What you will do -
Return each line holding the string "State".
-------- Entries --------
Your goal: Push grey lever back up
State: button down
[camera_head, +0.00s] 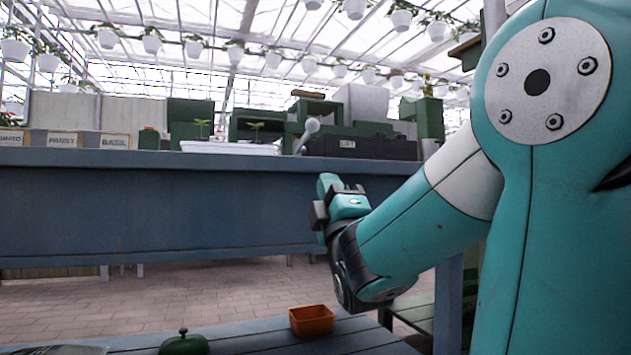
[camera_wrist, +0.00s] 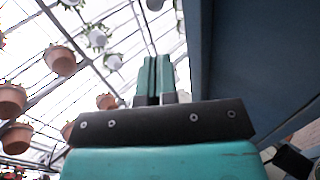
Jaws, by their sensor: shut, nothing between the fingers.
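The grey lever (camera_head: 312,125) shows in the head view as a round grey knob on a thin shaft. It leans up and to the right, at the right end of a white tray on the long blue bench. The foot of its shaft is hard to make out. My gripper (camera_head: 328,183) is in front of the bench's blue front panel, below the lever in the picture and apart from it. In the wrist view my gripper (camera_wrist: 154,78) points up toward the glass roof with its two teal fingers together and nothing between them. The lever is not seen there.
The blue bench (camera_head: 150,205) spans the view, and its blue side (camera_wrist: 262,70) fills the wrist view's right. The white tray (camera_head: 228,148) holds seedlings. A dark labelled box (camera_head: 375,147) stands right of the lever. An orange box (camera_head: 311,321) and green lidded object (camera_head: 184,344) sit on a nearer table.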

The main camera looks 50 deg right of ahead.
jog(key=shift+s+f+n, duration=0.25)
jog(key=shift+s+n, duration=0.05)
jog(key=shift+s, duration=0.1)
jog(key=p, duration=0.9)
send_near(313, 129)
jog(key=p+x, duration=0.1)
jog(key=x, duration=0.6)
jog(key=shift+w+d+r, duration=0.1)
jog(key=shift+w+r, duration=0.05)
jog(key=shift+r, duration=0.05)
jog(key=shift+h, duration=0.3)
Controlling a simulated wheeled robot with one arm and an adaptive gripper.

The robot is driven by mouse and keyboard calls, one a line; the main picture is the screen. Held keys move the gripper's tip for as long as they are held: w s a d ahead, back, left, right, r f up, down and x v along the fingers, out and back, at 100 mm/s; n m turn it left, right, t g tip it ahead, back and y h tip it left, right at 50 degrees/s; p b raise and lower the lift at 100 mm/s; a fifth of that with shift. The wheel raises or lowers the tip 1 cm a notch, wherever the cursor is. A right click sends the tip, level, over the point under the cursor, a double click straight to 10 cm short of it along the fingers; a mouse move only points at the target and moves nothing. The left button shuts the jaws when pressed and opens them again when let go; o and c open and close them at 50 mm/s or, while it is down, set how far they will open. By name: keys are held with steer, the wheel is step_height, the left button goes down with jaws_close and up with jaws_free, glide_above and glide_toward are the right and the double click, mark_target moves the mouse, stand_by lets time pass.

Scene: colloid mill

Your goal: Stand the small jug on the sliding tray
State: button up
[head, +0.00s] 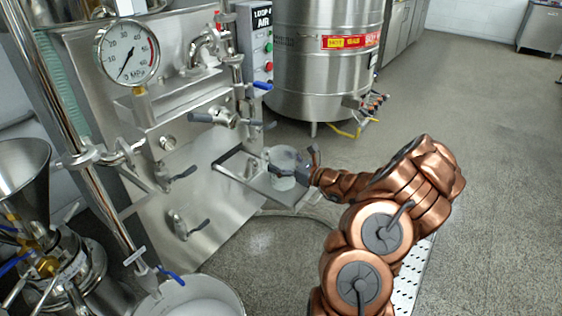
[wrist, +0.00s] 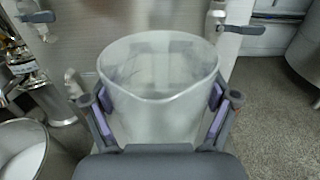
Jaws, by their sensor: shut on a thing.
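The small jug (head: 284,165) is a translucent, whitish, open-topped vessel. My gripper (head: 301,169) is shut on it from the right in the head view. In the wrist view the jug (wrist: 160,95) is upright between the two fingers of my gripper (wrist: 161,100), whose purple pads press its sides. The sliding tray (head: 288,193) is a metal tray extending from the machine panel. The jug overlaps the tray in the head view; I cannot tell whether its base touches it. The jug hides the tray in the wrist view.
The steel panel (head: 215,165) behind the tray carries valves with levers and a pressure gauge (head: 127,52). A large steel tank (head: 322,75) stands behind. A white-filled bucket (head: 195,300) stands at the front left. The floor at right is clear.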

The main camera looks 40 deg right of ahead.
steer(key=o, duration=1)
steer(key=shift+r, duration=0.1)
--------
-------- Entries --------
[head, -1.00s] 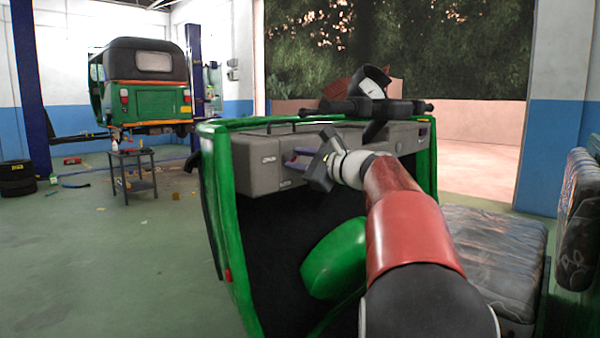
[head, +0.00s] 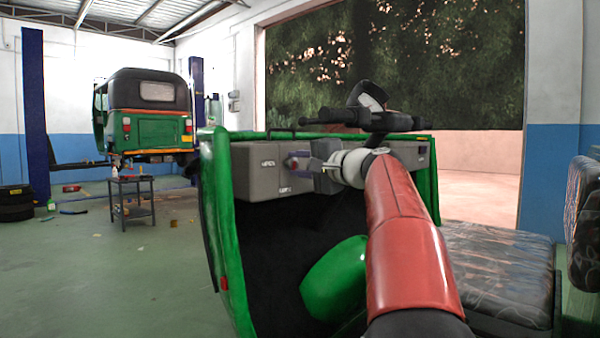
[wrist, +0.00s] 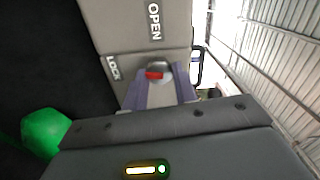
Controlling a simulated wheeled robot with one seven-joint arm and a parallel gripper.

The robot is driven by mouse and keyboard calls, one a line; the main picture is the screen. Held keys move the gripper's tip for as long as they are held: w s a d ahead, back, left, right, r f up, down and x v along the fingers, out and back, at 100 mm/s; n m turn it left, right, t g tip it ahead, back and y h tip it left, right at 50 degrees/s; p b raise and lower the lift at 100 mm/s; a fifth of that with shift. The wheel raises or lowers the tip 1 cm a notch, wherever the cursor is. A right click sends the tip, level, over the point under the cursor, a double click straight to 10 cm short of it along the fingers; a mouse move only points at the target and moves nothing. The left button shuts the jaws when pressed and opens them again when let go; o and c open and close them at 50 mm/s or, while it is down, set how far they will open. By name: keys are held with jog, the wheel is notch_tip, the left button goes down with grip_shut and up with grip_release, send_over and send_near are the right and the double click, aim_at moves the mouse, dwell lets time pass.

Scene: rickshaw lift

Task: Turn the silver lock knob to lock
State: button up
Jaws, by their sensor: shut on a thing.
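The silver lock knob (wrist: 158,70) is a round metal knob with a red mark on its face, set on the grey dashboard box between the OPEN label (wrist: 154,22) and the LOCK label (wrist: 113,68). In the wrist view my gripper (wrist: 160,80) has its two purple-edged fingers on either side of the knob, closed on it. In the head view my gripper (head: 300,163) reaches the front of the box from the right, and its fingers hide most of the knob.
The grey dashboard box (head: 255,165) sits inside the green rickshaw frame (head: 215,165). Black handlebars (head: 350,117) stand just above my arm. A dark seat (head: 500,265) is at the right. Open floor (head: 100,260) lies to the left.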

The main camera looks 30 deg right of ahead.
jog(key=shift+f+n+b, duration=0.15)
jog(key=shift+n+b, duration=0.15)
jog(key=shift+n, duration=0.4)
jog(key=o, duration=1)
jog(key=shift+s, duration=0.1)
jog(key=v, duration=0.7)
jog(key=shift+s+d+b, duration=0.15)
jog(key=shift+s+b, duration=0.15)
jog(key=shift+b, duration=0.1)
--------
-------- Entries --------
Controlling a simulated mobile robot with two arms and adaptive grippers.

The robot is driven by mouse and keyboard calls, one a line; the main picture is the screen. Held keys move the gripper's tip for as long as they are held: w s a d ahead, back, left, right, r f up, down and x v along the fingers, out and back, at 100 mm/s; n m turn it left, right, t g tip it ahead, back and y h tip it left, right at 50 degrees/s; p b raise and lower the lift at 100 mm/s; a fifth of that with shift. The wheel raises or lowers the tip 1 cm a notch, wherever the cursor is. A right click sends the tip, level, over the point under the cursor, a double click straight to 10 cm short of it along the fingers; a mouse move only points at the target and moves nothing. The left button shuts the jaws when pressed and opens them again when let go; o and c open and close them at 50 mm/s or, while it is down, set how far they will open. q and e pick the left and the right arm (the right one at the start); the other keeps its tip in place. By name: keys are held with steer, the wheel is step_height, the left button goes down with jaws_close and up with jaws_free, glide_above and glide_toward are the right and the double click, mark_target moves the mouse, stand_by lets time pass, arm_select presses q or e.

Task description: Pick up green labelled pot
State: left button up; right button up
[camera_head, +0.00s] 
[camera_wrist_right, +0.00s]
--------
Task result -
State: button down
State: button up
State: button up
State: left button up; right button up

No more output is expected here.